During visits to 25 schools, DiNapoli’s auditors found that incidents were not always recorded in DOE’s database because staff differed on when something had to be reported. For example, staff at some schools told auditors that incidents were only reported if there was a physical fight, that behavior had to occur three times to qualify as bullying, that an incident might be minimized to protect a college-bound student and that only certain incidents were reported because recording all the incidents between students was too onerous.
The audit also found DOE maintains conflicting guidelines on what constitutes bullying. The agency’s Discipline Code says bullying is “a pattern of behavior,” while the Commissioner’s Regulations state bullying may be “a single verified incident or a series of related verified incidents.” This has resulted in an inconsistent understanding among staff, which influenced incident reporting, DiNapoli noted.
Additionally, incidents recorded in DOE’s online database were often recorded late, according to the audit. About one-fifth of the 752 recorded complaints at the 25 schools examined in the analysis were not entered on time. Some were entered as much as 56 days after the incident occurred. Delays in reporting complaints could leave a student subject to more bullying, DiNapoli posited.
For school year 2015-2016, DOE did not report any material incidents to SED for 670 of 1,600 schools; and in 2016-2017, it did not report any material incidents for 570 schools. Moreover, in both years, DOE did not report any material incidents at 387 of those schools. Among the schools with no reported incidents for three years running are some of the City’s largest, according to the audit.
DOE’s annual survey of parents, teachers and students in grades 6 through 12 seems to contradict the absence of incidents, auditors noted. At some schools with no reported incidents, a significant number of students responded to the survey that harassment, bullying and intimidation occurred “Most of the time” or “Some of the time.”

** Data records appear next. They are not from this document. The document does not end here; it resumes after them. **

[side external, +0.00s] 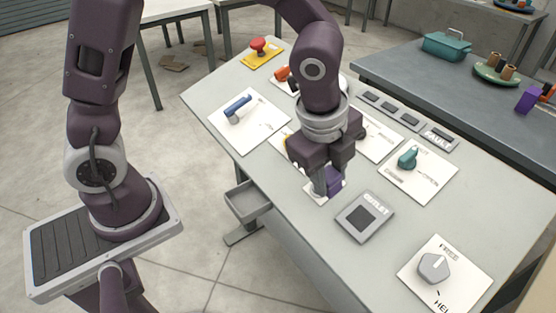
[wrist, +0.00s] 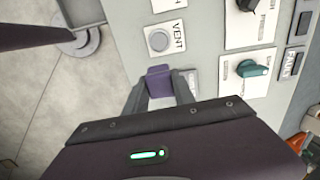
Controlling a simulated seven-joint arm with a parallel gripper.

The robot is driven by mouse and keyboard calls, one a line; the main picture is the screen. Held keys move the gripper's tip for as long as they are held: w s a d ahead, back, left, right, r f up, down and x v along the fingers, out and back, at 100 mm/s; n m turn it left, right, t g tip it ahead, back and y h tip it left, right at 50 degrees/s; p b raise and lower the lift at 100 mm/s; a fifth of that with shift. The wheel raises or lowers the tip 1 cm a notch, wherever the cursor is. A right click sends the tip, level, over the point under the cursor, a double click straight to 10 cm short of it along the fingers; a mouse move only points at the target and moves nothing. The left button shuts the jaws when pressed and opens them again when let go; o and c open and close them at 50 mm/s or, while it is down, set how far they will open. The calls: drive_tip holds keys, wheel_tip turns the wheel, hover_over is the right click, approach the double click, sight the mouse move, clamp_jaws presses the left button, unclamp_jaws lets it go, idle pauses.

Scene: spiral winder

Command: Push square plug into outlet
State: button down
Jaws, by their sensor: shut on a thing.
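My gripper (side external: 328,184) points down over the front part of the panel table and is shut on a purple square plug (side external: 335,184). The plug also shows between the fingers in the wrist view (wrist: 160,80). The outlet (side external: 365,217) is a grey square plate with a dark square recess, lying just right and front of the plug in the side view. The plug is apart from the recess there. In the wrist view I cannot make out the outlet's recess; a partly hidden label (wrist: 195,83) shows beside the right finger.
A VENT plate with a round grey button (wrist: 158,41) lies near the plug. A teal knob (side external: 408,157) stands behind the outlet, and a grey dial (side external: 434,267) is at the right. A grey bin (side external: 247,201) is by the table's front edge.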

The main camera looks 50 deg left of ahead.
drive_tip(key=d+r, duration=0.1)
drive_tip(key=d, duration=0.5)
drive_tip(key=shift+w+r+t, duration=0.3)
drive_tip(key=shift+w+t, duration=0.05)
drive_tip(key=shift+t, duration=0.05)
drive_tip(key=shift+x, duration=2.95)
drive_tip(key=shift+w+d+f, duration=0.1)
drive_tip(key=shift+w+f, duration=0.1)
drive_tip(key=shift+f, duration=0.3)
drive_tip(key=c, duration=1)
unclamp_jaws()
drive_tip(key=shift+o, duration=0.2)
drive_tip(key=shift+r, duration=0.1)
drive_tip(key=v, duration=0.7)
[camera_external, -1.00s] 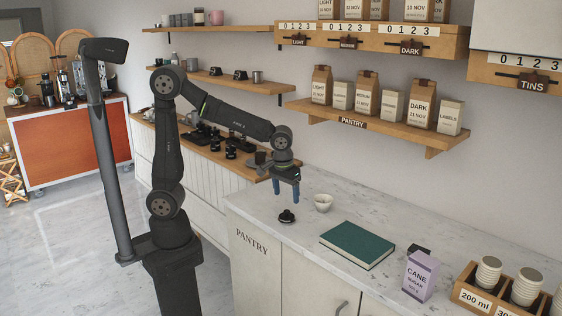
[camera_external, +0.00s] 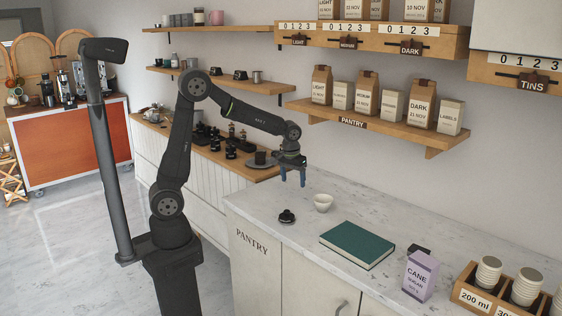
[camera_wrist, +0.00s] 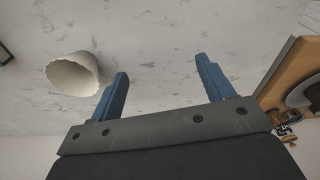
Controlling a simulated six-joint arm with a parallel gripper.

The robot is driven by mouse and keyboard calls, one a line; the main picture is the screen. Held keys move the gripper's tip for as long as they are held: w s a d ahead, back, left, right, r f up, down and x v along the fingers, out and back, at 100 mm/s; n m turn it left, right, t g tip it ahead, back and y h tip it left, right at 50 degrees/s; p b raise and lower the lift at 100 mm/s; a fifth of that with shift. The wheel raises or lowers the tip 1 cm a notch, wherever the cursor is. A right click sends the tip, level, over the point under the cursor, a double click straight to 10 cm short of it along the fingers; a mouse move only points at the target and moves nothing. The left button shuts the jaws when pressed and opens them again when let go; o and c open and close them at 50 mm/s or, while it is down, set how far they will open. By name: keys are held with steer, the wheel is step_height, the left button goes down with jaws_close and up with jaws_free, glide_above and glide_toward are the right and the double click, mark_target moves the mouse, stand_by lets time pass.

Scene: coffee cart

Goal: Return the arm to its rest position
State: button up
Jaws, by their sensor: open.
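My gripper (camera_external: 292,181) is open and empty. It hangs in the air above the back left part of the marble pantry counter (camera_external: 300,234), fingers pointing down. In the wrist view its two blue fingers (camera_wrist: 160,84) stand wide apart with only bare marble between them. A small black round object (camera_external: 287,216) sits on the counter in front of the bowl.
A green book (camera_external: 357,244), a purple cane sugar box (camera_external: 421,276) and a crate of cups (camera_external: 482,296) stand to the right. A pantry shelf (camera_external: 400,132) with bags juts from the wall. A lower wooden counter (camera_external: 257,173) lies at left.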

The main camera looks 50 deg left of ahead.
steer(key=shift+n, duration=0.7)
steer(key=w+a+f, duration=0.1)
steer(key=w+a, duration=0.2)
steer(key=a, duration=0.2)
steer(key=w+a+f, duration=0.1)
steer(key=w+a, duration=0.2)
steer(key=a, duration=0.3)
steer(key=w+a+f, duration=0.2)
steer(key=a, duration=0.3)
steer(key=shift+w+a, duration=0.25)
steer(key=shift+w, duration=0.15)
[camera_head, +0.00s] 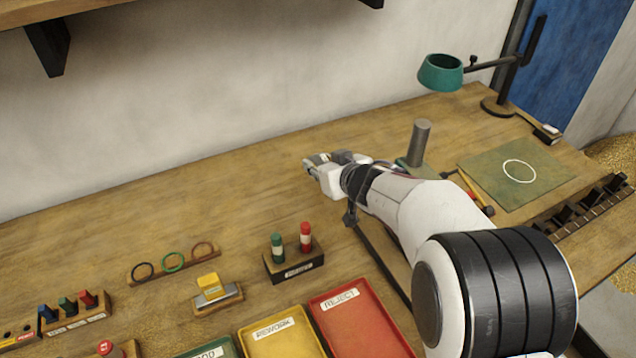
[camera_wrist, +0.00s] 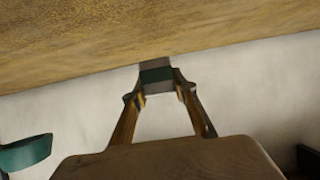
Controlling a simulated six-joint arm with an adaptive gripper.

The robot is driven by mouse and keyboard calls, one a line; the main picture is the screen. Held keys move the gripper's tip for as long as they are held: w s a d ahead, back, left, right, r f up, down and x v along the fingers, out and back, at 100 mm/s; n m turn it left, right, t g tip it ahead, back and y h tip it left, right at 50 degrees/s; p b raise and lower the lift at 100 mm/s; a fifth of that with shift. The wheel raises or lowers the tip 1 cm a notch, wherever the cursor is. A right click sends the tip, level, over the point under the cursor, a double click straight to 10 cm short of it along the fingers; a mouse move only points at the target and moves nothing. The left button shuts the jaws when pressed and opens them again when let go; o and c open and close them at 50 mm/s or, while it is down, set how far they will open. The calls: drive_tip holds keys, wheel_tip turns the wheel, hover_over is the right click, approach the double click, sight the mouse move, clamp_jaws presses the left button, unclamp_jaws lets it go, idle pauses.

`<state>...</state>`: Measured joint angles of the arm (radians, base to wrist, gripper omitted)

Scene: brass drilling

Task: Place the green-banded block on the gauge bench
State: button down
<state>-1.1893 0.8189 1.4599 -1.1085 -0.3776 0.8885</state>
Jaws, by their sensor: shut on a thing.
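My gripper (camera_wrist: 158,92) is shut on the green-banded block (camera_wrist: 156,76), a grey block with a dark green band, at its fingertips in the wrist view. In the head view my gripper (camera_head: 316,166) points left over the middle of the wooden bench (camera_head: 150,220), and the block is too small and hidden to make out clearly. The gripper lies level, and the block appears held clear of the bench surface. A green mat (camera_head: 480,185) with a white ring lies on the bench at the right. No label marks which part is the gauge bench.
Red (camera_head: 360,322) and yellow (camera_head: 282,335) trays lie in front, with a green tray partly cut off. A holder (camera_head: 295,265) with green and red pegs, a stand (camera_head: 218,298) and ring rack (camera_head: 172,264) are left. A grey cylinder (camera_head: 419,142) and teal lamp (camera_head: 441,73) stand behind.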

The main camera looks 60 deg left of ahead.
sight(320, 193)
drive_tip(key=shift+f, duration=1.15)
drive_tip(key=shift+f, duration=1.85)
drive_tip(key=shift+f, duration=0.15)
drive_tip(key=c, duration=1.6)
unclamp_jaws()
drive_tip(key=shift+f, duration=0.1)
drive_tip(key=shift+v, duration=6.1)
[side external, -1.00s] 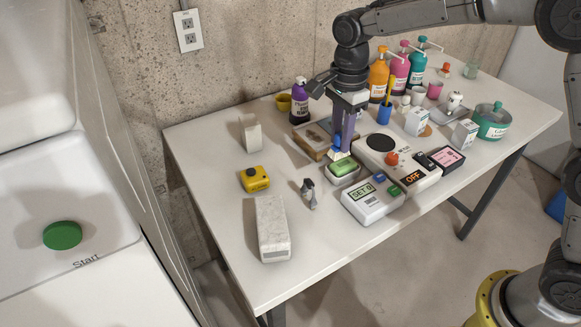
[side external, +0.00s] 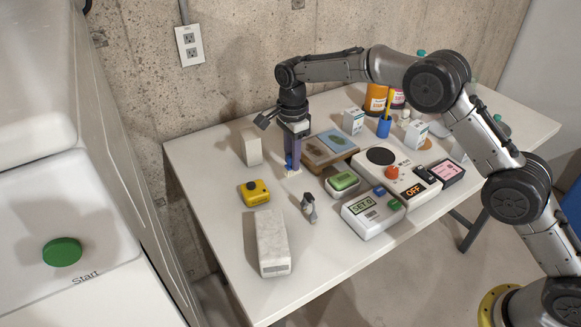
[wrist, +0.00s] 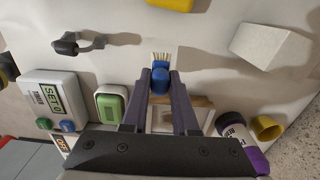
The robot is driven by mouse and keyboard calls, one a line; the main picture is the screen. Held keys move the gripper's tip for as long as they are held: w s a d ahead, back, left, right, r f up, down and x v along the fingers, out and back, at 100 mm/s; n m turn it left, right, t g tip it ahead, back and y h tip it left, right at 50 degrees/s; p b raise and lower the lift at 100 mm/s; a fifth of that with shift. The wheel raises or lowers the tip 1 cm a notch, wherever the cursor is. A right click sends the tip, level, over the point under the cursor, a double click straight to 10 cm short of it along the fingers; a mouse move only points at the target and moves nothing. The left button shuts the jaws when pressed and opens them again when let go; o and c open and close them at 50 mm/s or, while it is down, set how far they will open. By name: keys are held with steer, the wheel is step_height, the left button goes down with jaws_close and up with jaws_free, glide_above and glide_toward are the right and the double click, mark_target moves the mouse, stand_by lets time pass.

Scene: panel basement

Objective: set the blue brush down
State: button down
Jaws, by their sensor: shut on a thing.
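My gripper (side external: 292,160) points down over the left-middle of the white table and is shut on the blue brush. In the wrist view the blue brush (wrist: 160,78) sits between the two fingertips, its pale bristles pointing away from the palm. In the side view only a bit of blue and the pale bristle end (side external: 293,172) show, low at the tabletop. I cannot tell whether the bristles touch the table (side external: 225,225). Much of the brush is hidden by the fingers.
A green sponge in a dish (side external: 342,182) and a wooden tray (side external: 326,151) stand to the right. A pale upright block (side external: 251,146) is to the left.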

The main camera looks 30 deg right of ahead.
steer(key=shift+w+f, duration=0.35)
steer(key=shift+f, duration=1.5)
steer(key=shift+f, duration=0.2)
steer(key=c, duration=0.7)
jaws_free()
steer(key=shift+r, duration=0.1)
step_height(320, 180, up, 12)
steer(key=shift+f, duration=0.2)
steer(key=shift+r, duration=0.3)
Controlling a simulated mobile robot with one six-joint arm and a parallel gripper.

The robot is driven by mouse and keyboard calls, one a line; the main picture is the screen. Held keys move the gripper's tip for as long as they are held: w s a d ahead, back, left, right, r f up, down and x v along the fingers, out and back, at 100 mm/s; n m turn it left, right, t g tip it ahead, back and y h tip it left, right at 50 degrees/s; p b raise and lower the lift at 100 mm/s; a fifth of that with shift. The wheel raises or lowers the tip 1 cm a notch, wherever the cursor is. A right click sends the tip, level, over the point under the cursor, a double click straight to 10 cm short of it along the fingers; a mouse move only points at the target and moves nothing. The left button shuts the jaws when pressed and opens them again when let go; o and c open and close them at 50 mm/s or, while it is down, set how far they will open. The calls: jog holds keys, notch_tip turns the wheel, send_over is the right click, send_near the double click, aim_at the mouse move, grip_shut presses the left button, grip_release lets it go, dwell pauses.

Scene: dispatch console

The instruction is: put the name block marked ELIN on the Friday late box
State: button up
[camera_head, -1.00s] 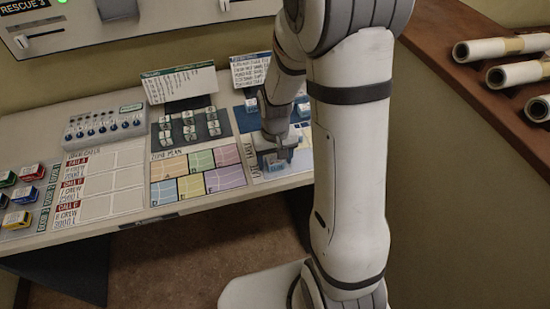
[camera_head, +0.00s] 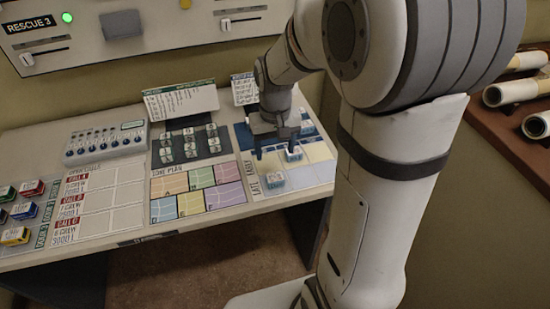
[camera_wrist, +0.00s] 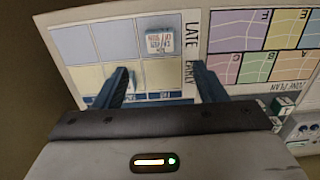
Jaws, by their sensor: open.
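My gripper (camera_head: 275,150) is open above the shift board (camera_head: 315,153) in the head view, its two fingers pointing down and apart. In the wrist view my gripper (camera_wrist: 163,82) shows open with nothing clearly held. A pale name block (camera_head: 274,180) lies in the late row, in the box beside the LATE label; it also shows in the wrist view (camera_wrist: 158,40), clear of the fingertips. Its lettering is too small to read. Another block (camera_head: 293,153) sits near the right finger, and a further one (camera_head: 306,128) lies farther back. The day labels are not readable.
The zone plan (camera_head: 197,190) with coloured patches lies left of the board. A knob panel (camera_head: 104,143) and coloured blocks (camera_head: 16,235) are farther left. A card holder (camera_head: 181,102) stands behind. Rolled tubes (camera_head: 522,91) lie on a ledge at right.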

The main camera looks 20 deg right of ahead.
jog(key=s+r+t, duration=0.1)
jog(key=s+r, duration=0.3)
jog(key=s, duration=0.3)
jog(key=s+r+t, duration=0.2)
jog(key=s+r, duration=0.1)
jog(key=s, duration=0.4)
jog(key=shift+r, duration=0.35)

DiNapoli’s audit offered several recommendations, including that the DOE: proactively identify schools at risk of underreporting incidents or incorrectly categorizing incidents as “other” and take corrective actions; make the Discipline Code’s definition of bullying consistent with the definition in the Commissioner’s Regulations; and require more frequent training of staff to recognize and understand incidents of bullying, harassment and discrimination and how to properly record them.